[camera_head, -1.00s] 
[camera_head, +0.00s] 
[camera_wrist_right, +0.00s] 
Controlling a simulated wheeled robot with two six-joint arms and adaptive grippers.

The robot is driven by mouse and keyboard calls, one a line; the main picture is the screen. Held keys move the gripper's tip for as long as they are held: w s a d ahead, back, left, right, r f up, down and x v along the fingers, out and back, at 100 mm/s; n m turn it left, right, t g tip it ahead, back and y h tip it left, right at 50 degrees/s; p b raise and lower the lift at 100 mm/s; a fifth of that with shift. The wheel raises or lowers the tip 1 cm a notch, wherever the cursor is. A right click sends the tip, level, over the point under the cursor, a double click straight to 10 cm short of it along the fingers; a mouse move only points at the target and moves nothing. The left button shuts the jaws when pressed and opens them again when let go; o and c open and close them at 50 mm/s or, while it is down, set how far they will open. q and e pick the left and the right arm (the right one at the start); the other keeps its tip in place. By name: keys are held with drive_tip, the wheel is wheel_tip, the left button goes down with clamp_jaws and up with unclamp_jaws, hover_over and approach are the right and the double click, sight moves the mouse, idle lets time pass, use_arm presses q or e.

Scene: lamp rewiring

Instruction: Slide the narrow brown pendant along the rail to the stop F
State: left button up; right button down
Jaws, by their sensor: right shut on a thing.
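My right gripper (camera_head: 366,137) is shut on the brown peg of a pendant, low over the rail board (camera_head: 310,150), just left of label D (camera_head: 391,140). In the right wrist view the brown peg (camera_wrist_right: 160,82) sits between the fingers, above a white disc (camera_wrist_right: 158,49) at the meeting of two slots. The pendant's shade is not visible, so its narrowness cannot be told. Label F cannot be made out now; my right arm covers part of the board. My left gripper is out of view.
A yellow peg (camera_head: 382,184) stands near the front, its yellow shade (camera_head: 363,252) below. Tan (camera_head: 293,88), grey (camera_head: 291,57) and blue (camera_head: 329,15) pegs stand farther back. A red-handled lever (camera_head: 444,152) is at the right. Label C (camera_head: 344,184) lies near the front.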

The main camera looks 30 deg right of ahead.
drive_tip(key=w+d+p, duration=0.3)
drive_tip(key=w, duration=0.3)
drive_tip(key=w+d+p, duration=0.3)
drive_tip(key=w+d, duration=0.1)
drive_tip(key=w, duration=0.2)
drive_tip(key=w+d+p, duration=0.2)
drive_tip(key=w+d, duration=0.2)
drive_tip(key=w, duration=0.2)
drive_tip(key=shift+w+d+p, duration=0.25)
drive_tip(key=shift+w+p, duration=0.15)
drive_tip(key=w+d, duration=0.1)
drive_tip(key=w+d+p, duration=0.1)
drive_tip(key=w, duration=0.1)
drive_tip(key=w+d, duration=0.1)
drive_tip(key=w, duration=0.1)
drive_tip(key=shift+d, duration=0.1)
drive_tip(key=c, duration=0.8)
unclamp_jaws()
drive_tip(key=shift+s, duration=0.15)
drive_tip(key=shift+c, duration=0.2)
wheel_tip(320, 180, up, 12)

[TASK OBJECTIVE] Exactly as they appear, please write out the lines from the opening of the listing above down to the line containing "Controlling a simulated", with both end lines included.

[OUTPUT]
[camera_head, -1.00s] 
[camera_head, +0.00s] 
[camera_wrist_right, +0.00s] 
Controlling a simulated wheeled robot with two six-joint arms and adaptive grippers.

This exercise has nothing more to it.